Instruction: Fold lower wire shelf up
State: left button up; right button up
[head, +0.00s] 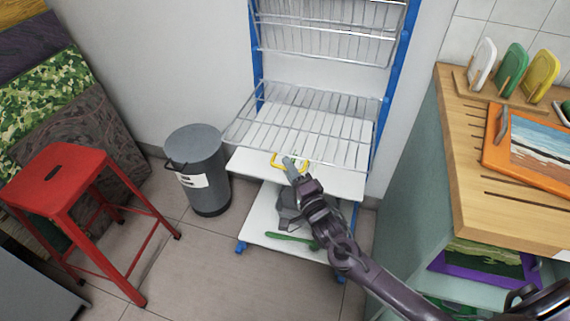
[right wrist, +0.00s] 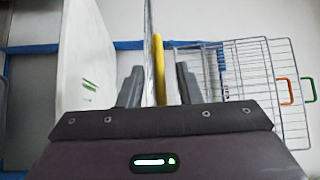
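The lower wire shelf (head: 262,113) sticks out from the blue-framed rack (head: 385,110) in the head view, lying roughly level above a white board. Its yellow handle (head: 275,161) is at the front edge. My right gripper (head: 291,165) is at this handle. In the right wrist view the yellow handle (right wrist: 158,62) stands between the two fingers of the right gripper (right wrist: 158,88), with gaps showing on both sides, so the gripper looks open around it. The lower shelf shows there nearly edge-on. My left gripper is not in view.
Upper wire shelving (head: 325,40) is above; orange (right wrist: 283,91) and green (right wrist: 309,90) handles show in the wrist view. A white lower board (head: 265,228) holds a green item. A grey bin (head: 197,160) and red stool (head: 55,180) stand left, a wooden counter (head: 465,130) right.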

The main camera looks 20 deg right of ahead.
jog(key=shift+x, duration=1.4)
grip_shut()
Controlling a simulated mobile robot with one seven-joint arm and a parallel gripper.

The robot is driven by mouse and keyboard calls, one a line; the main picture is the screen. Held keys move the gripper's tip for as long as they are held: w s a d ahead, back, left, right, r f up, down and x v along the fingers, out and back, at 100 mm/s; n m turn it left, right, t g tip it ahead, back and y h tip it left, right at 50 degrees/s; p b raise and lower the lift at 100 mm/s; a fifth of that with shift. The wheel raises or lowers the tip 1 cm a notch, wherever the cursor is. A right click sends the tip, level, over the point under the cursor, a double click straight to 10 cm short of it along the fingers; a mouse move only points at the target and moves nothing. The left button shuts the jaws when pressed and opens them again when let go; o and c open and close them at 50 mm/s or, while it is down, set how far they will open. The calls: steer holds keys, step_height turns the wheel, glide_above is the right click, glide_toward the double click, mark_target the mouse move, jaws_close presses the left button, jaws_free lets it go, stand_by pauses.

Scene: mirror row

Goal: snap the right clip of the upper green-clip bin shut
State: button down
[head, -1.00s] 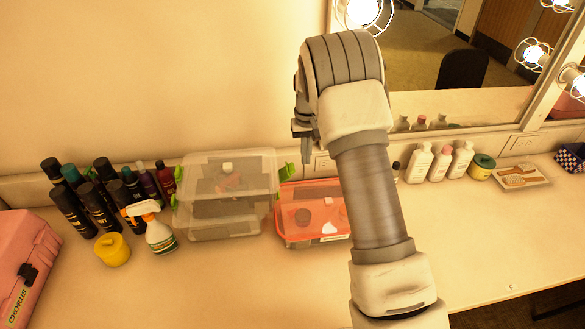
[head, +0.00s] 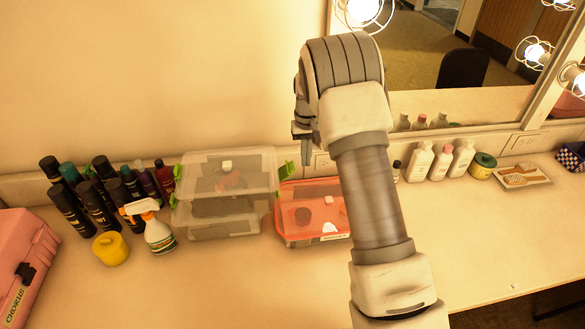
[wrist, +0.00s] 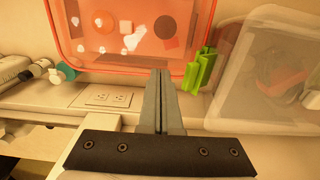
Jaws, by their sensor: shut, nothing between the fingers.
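Two clear bins are stacked in the head view. The upper green-clip bin (head: 215,168) lies on the lower clear bin (head: 205,228). The upper bin's right clip (head: 287,170) is green and sticks out past its right edge, apparently swung open. In the wrist view green clip parts (wrist: 203,70) stand beside the clear bin (wrist: 262,80). My gripper (head: 305,162) is partly hidden by my arm, just right of the clip in the head view. In the wrist view its fingers (wrist: 161,72) are shut and empty, left of the green parts with a small gap in the picture.
An orange bin (head: 300,199) stands right of the stack; it fills the upper left of the wrist view. A spray bottle (head: 158,236), yellow pot (head: 111,249) and several dark bottles stand left. A wall outlet (wrist: 108,97) is behind. The front counter is clear.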

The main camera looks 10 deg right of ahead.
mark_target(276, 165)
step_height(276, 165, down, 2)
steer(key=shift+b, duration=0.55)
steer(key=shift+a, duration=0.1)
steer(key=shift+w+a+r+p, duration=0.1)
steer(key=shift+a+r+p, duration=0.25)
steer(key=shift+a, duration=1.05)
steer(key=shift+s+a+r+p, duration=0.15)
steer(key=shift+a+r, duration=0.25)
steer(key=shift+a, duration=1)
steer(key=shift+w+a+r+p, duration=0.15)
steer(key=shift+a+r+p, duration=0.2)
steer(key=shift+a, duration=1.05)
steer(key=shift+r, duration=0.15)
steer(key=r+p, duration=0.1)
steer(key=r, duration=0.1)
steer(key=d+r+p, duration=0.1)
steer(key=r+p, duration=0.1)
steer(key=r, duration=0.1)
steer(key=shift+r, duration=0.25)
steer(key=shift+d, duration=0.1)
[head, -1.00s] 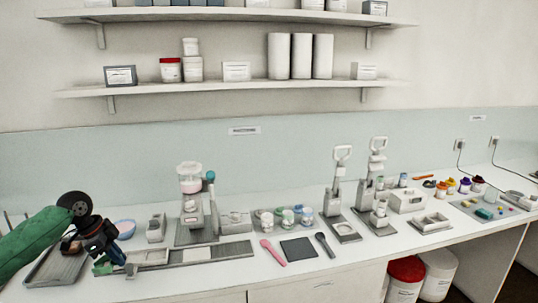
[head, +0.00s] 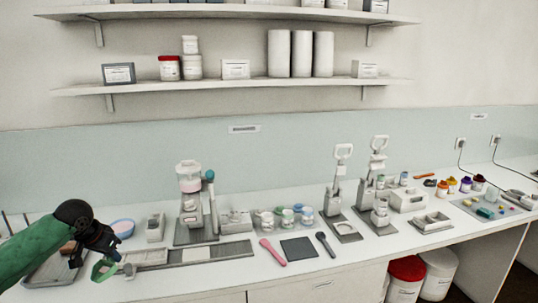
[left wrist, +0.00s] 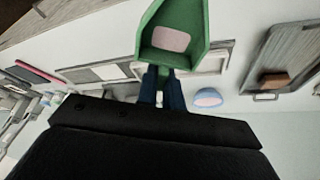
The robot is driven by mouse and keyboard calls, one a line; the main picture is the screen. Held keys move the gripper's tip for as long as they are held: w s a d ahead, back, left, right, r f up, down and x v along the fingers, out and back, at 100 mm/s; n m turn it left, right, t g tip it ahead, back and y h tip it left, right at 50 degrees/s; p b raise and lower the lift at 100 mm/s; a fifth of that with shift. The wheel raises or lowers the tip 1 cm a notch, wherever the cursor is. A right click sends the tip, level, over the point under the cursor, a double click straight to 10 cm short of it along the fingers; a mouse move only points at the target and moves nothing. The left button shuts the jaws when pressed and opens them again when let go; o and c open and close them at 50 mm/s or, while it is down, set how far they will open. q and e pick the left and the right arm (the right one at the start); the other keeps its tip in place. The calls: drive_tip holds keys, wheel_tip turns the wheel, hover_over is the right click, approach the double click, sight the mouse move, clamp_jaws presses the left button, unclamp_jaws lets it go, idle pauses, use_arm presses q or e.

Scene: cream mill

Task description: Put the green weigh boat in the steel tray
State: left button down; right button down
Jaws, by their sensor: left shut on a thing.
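The green weigh boat (head: 104,270) is in my left gripper (head: 107,257), at the lower left of the head view. In the left wrist view the boat (left wrist: 195,28) is tipped toward the camera, with a pale pink patch inside. The blue fingertips (left wrist: 163,80) are shut on its near end. The steel tray (head: 42,281) lies on the counter to the left of the boat, partly hidden by my left arm. In the left wrist view the steel tray (left wrist: 259,97) is at the right, with a brown block in it. The boat is apart from the tray.
A blue-rimmed bowl (head: 123,228) stands just behind my gripper. A pale, shallow frame (head: 150,257) and a long grey strip lie to its right. The powder machine (head: 190,205), small jars, a pink scoop (head: 271,252) and a dark mat (head: 298,249) are further right.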

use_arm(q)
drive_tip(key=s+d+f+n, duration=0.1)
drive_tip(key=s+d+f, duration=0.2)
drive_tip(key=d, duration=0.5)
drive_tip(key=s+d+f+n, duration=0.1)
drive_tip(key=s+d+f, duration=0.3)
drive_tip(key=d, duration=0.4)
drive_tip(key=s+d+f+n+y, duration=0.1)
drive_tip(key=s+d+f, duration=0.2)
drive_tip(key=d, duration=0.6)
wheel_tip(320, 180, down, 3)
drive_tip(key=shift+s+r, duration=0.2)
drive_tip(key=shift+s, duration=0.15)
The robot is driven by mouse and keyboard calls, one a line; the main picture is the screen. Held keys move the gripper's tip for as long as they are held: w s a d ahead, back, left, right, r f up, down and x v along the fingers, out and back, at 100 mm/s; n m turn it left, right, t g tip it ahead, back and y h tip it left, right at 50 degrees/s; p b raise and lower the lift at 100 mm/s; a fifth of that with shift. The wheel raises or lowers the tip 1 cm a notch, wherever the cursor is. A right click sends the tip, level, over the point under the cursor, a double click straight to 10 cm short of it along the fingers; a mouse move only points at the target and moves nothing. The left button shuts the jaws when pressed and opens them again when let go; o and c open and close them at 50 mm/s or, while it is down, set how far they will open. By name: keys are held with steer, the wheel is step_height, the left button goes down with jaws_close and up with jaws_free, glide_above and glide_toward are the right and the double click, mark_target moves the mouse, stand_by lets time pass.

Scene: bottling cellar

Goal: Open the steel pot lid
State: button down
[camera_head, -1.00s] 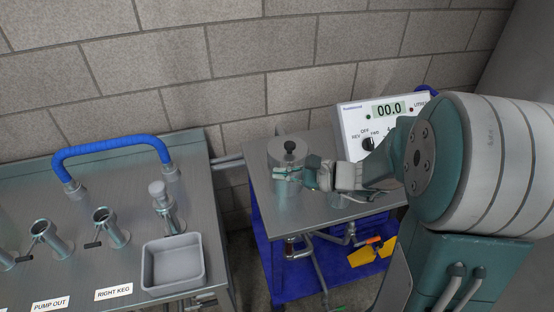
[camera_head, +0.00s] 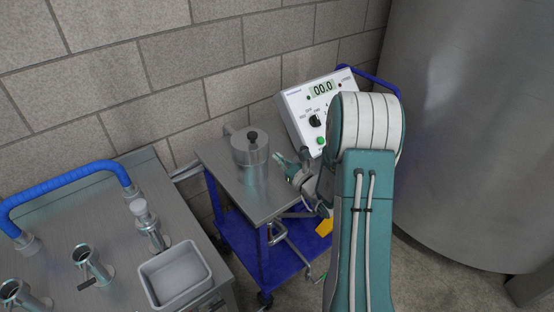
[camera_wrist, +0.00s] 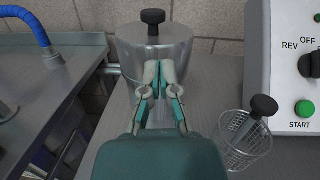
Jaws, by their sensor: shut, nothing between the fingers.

*Work instructions*.
Looking at the records above, work out how many lines include the word "Scene", then give that number by itself.

*Solution to the exercise*.
3